Wednesday, June 6, 2007

Regulating Homeschooling?

Talk to Action gives an excerpt from this forthcoming paper on homeschooling. Key paragraphs:
Surprisingly, the social and legal implications of this phenomenon have received almost no scholarly attention. For decades political theorists have worried and argued about what steps a liberal society must take to protect children being raised in illiberal communities. They have focused their attention
on the extent to which a liberal society must permit or condemn such practices as polygamy, clitoridectomy, and child marriage.
Virtually absent from the debate has been any discussion of the extent to which a liberal society should condone or constrain homeschooling, particularly as practiced by religious fundamentalist families explicitly seeking to shield their children from liberal values of sex equality, gender role fluidity and critical rationality.
. . . .
Legal academics have been even more silent in the face of homeschooling's dramatic rise. Most articles about homeschooling have focused on the narrow question of whether public schools must permit homeschooled
students to participate in extracurricular activities. Very few have provided any critical evaluation or assessment of current homeschooling laws more generally. None have addressed the significant constitutional questions raised by state abdication of control over homeschooling. This paper seeks to begin to fill this important void. The paper explores the constitutional limits the state action doctrine puts on states' ability to delegate unfettered control over education to homeschooling parents. It argues that states must--not may or should--regulate homeschooling to ensure that parents provide their children with a basic minimum education and check rampant forms of sexism.

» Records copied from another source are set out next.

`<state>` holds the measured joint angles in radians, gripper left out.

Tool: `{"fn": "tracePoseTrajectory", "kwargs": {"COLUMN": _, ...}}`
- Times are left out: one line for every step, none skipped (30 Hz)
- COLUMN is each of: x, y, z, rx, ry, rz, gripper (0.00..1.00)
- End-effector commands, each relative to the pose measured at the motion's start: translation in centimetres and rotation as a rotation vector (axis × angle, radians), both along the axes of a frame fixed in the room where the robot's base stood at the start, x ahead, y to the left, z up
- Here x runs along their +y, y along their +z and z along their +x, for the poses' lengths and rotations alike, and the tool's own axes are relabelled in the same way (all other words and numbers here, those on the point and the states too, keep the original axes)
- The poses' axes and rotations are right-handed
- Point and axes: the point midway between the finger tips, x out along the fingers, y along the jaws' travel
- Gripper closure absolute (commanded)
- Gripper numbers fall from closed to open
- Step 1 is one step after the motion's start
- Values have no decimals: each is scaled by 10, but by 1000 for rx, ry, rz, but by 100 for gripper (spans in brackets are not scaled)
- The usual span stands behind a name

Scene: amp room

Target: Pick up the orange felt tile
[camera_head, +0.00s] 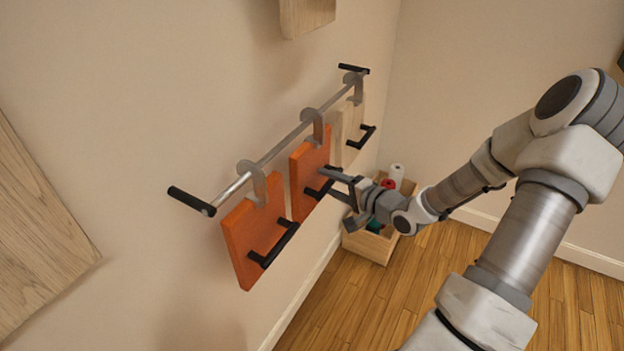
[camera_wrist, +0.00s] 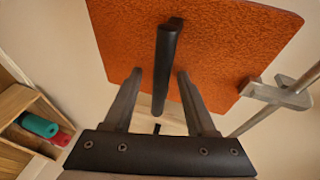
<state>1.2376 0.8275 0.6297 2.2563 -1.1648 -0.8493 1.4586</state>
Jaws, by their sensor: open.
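Two orange felt tiles hang by grey hooks from a metal rail on the wall: a nearer one (camera_head: 240,235) and a middle one (camera_head: 307,165). Each has a black bar handle. My gripper (camera_head: 334,184) is open at the middle tile, by its handle. In the wrist view, an orange tile (camera_wrist: 125,40) fills the top, and its black handle (camera_wrist: 164,65) runs between my two open fingers (camera_wrist: 160,77). The fingers look apart from the handle on both sides. I cannot tell how deep the handle sits between them.
The rail (camera_head: 285,143) has black end grips. A pale wooden tile (camera_head: 347,128) with a black handle hangs beyond the middle tile. Below, a wooden crate (camera_head: 368,248) holds several rolls. The wall is close behind the tiles. The wooden floor (camera_head: 415,280) is clear in front.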

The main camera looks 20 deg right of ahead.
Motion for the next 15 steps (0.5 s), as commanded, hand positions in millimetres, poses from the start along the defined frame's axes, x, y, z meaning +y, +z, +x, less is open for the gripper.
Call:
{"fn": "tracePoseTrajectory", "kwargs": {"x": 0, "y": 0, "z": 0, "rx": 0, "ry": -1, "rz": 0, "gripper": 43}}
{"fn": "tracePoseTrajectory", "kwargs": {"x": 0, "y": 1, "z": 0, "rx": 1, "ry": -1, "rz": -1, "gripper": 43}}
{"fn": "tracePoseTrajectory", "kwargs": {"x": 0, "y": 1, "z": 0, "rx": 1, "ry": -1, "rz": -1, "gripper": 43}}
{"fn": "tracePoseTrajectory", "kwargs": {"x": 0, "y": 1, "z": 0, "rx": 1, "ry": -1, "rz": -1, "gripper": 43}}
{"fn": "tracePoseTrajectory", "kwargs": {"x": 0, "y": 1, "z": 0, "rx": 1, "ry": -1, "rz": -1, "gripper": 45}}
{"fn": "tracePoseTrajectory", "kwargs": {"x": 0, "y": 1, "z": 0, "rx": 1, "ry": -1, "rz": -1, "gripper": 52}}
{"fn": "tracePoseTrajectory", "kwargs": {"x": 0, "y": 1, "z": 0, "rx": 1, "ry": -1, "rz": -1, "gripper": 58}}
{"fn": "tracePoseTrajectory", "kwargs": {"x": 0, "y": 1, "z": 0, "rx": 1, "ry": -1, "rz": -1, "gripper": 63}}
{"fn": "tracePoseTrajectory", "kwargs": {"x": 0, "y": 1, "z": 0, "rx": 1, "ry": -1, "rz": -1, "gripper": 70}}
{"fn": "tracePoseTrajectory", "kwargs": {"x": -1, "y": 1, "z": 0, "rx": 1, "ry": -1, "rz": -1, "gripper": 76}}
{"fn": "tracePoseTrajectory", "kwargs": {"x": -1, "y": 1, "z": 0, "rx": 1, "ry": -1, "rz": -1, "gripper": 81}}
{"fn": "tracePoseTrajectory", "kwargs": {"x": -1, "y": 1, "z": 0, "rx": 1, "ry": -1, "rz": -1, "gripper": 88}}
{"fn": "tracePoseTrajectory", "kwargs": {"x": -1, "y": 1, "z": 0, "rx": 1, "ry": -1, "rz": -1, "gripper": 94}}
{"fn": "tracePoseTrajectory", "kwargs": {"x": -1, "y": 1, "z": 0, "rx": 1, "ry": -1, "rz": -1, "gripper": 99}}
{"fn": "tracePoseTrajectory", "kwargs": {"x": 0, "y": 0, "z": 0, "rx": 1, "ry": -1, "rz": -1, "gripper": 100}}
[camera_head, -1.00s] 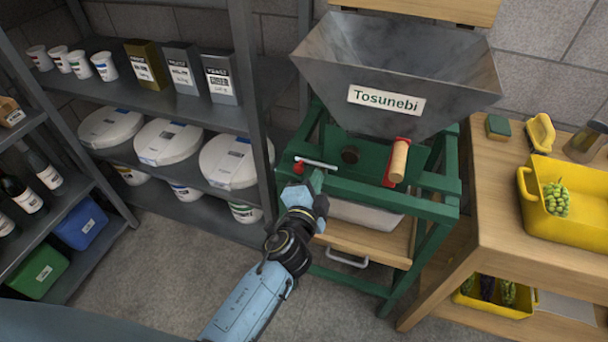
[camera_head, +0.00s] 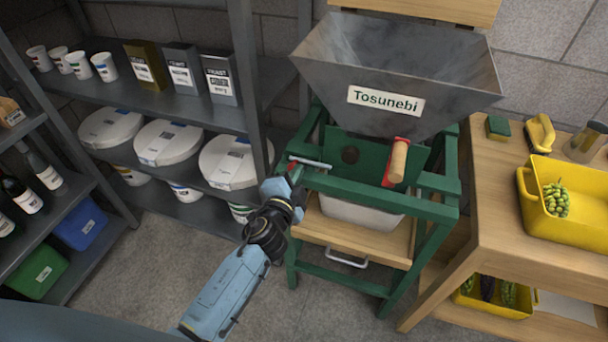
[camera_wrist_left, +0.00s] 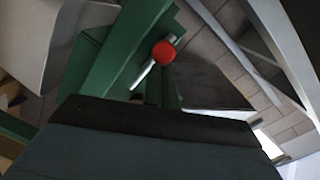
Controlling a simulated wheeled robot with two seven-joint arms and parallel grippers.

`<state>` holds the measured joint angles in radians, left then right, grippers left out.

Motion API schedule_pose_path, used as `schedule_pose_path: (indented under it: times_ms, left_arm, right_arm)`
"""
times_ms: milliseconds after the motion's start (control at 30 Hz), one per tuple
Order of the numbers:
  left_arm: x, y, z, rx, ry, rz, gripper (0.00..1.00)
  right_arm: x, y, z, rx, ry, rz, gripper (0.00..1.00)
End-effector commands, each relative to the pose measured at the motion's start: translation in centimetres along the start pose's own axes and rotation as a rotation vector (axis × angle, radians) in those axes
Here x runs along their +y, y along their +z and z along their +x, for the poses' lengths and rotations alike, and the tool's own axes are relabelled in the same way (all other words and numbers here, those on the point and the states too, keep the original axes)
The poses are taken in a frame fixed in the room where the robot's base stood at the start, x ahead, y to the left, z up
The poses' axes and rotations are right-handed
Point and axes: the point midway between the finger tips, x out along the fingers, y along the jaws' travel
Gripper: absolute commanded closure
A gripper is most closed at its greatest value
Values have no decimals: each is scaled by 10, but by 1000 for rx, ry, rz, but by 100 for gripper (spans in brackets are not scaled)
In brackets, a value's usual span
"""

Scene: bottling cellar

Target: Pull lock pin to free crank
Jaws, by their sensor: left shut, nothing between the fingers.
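The grape crusher has a grey metal hopper (camera_head: 395,75) labelled "Tosunebi" on a green frame (camera_head: 375,192). Its crank has a red arm and a wooden handle (camera_head: 398,160) at the front. The lock pin (camera_head: 312,163) is a thin metal rod at the frame's upper left corner. In the left wrist view its red knob (camera_wrist_left: 163,52) and bare shaft (camera_wrist_left: 143,76) stand out ahead of the gripper. My left gripper (camera_head: 293,178) is shut and empty, just below and left of the pin. Whether it touches the pin cannot be told. My right gripper is out of view.
A grey shelf post (camera_head: 262,150) stands close to the left of my gripper, with white lidded tubs (camera_head: 232,162) behind it. A wooden table (camera_head: 510,195) with a yellow crate (camera_head: 540,223) stands at the right. The floor in front is clear.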

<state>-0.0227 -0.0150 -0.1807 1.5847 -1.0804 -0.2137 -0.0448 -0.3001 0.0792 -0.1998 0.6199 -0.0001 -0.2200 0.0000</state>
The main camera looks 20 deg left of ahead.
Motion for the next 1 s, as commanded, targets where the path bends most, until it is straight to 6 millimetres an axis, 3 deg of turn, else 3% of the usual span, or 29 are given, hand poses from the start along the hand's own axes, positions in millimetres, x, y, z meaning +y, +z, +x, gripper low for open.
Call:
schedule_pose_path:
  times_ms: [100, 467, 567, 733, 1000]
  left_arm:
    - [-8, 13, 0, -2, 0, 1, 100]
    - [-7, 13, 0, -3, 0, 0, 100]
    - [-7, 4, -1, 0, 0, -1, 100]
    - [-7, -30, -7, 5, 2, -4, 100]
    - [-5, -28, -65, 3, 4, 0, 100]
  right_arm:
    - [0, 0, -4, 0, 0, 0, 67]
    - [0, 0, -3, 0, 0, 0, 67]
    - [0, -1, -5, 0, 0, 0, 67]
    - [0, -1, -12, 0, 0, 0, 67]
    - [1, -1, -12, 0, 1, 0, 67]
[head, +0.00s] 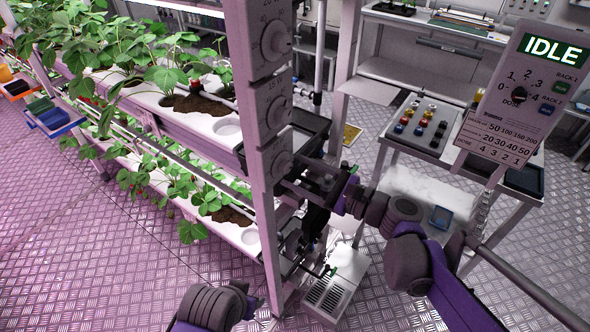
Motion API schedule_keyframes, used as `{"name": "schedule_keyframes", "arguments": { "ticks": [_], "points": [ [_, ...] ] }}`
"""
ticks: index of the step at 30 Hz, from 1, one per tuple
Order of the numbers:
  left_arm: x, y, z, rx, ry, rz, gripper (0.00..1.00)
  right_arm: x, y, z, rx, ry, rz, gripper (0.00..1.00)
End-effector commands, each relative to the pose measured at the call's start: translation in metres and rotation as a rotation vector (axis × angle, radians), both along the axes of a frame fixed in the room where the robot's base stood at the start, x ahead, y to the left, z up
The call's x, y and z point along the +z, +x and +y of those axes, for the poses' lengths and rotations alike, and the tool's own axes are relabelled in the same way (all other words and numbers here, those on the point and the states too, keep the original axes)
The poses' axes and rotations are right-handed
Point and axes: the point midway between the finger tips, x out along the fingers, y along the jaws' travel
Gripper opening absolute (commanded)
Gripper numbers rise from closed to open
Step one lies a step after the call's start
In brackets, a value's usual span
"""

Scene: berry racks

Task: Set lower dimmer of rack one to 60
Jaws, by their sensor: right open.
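A light upright post (262,215) at the end of the planted rack carries three round dials, one above another: a top dial (276,42), a middle dial (277,112) and a lowest dial (279,163). Numbers show around the upper ones, but their settings are too small to read. My right gripper (300,172) is open, just right of the lowest dial; I cannot tell whether it touches. Its fingers and the arm's dark parts overlap the area beside the post. My left arm shows at the bottom, but its gripper cannot be made out.
The rack's strawberry shelves (150,92) extend left. A control panel (520,90) reading IDLE stands right. Behind it is a bench (425,125) with coloured knobs. A grey vented box (330,295) stands on the floor by the post. Metal floor is open at lower left.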

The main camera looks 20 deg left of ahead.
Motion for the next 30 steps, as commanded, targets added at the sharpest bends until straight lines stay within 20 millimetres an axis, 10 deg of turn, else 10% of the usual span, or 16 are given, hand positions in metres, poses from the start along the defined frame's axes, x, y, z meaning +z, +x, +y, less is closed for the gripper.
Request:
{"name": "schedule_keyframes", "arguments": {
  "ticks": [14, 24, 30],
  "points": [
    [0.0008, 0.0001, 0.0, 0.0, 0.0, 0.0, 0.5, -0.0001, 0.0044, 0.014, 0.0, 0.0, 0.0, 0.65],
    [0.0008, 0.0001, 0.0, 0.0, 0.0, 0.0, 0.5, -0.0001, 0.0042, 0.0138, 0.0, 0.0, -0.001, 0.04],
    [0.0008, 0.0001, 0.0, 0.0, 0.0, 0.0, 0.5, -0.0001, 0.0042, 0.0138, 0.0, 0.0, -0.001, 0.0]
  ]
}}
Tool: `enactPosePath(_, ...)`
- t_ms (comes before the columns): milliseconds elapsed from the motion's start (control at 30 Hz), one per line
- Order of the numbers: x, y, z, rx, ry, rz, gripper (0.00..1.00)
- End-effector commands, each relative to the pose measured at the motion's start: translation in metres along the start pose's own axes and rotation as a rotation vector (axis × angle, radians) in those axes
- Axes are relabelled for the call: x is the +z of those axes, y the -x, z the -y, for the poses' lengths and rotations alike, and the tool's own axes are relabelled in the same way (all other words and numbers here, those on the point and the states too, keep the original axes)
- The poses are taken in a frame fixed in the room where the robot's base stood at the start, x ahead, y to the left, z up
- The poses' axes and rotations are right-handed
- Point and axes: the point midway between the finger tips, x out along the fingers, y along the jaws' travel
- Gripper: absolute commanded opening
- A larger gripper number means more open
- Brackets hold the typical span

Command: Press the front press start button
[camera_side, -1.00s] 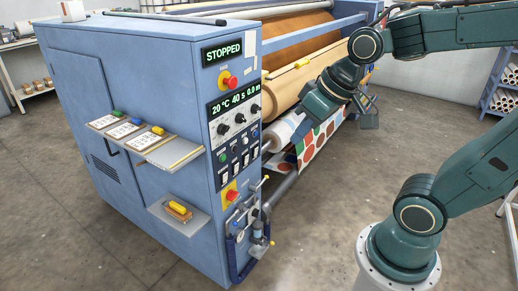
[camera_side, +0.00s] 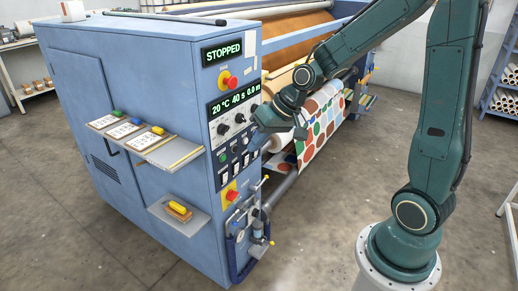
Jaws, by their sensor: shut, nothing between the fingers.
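The front control panel (camera_side: 232,140) is on the narrow end of the blue press. A round green button (camera_side: 222,157) sits low on its left side, with dark knobs above it and small switches beside it. The labels are too small to read, so I cannot tell which control is the front press start button. My gripper (camera_side: 262,138) is shut and empty at the panel's right edge, to the right of the green button. It covers part of the panel's right side. I cannot tell whether it touches the panel.
Red stop buttons on yellow plates sit above (camera_side: 231,82) and below (camera_side: 232,196) the controls. Shelves with cards (camera_side: 145,146) stick out at the left. Patterned cloth (camera_side: 320,125) hangs behind my gripper. The floor in front is clear.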

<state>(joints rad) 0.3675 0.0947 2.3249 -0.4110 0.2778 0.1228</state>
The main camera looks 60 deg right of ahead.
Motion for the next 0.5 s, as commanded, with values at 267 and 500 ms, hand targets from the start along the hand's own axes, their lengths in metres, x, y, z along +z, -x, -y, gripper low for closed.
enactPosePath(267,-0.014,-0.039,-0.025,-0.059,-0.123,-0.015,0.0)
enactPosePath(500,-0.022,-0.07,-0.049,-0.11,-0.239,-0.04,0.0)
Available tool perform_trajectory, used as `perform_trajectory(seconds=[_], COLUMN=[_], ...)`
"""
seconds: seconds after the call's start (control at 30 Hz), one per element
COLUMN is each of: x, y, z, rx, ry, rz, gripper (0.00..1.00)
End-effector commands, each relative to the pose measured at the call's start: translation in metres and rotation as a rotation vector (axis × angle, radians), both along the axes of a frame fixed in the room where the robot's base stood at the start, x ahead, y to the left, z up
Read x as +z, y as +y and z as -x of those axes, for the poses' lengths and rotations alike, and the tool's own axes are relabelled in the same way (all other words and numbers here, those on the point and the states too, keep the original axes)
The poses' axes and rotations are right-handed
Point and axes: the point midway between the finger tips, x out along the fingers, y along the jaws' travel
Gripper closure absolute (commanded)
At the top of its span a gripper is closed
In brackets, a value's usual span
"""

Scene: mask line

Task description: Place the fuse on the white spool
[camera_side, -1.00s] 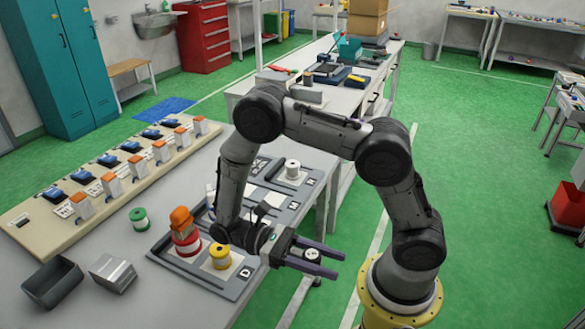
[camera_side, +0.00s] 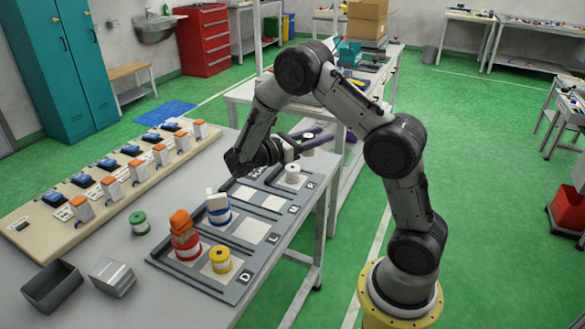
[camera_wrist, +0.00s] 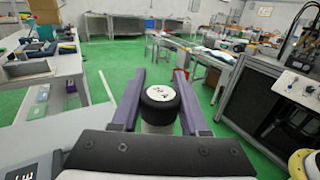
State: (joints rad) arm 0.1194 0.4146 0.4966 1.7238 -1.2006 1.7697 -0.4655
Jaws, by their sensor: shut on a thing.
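My gripper (camera_side: 312,137) is shut on the fuse, a small cylinder with a dark cap and pale top. In the wrist view the fuse (camera_wrist: 160,98) stands upright between the purple fingers (camera_wrist: 160,105), its top marked 32 A. In the side view the fuse (camera_side: 308,144) shows small at the fingers. The white spool (camera_side: 292,173) stands on a pale square at the far right end of the grey tray (camera_side: 240,292). The gripper appears above and behind it in the picture; the exact gap cannot be told. The spool is not visible in the wrist view.
On the tray, a red spool (camera_side: 187,251) bears an orange-topped item, a blue spool (camera_side: 219,215) bears a white item, and a yellow spool (camera_side: 220,261) is bare.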

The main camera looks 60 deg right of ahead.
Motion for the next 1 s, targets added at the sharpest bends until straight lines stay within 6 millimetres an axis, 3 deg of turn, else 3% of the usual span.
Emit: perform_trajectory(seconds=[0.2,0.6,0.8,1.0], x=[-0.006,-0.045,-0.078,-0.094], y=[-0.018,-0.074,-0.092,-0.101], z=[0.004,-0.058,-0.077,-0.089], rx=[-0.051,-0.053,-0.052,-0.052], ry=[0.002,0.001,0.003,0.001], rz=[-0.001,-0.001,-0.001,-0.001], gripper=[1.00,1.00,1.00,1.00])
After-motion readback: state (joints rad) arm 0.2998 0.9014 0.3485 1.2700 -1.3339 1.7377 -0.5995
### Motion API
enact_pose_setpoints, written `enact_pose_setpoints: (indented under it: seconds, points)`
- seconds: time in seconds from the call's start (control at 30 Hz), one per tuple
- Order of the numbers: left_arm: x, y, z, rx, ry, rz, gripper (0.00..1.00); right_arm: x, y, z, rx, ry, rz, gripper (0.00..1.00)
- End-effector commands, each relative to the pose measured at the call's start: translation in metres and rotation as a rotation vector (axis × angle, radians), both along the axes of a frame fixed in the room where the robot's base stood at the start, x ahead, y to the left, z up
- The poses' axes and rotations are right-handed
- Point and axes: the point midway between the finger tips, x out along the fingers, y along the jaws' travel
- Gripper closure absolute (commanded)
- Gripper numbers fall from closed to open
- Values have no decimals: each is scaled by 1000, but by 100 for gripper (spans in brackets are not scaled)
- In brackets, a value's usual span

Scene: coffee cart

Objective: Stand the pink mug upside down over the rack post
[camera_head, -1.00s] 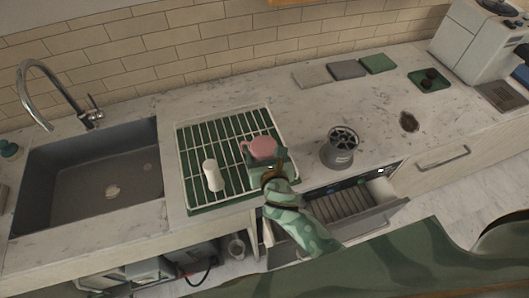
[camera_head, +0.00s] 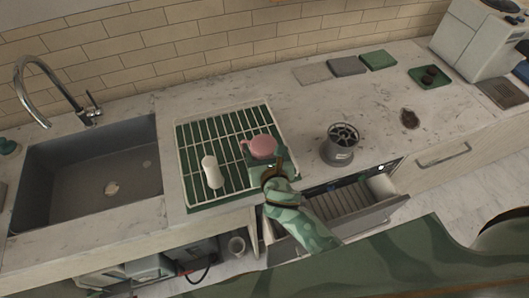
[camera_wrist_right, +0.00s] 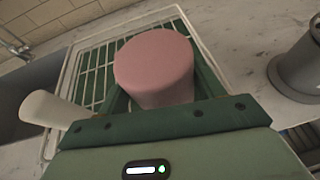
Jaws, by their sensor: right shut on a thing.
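The pink mug (camera_head: 262,147) is upside down, its flat base facing up, at the right part of the wire rack (camera_head: 188,196). It also shows in the right wrist view (camera_wrist_right: 155,62), between the fingers. My right gripper (camera_head: 266,162) is shut on the mug from the front. The mug's rim and whatever is beneath it are hidden, so I cannot tell whether it rests on the rack. A white post (camera_head: 212,171) stands on the rack to the left of the mug, apart from it. The post also shows in the right wrist view (camera_wrist_right: 52,110). My left gripper is not in view.
A grey sink (camera_head: 90,170) with a tall faucet (camera_head: 45,90) lies left of the rack. A grey canister (camera_head: 340,146) stands on the counter to the right. An open drawer (camera_head: 350,205) is below the counter front.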

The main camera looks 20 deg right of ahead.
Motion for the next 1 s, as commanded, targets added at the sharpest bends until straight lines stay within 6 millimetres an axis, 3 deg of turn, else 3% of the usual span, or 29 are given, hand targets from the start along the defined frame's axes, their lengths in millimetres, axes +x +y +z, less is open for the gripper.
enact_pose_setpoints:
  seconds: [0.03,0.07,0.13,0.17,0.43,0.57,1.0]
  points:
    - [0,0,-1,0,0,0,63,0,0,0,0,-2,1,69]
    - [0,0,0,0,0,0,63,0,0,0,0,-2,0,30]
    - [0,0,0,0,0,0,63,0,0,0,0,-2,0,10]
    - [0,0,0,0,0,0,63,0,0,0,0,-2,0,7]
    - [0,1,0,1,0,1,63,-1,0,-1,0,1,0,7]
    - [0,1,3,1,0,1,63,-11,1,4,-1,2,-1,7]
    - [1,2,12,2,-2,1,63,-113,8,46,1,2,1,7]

I don't know a lot about the homeschooling movement, although it is interesting, as the paper points out, that this movement started as a left-wing phenomenon as a part of the free schools efforts in the 1960s. I'm not sure how one could argue for regulating homeschooling without regulating private schools (and choice schools) which seem mostly unregulated (from a pedagogical standpoint at least) in Wisconsin as far as I can tell.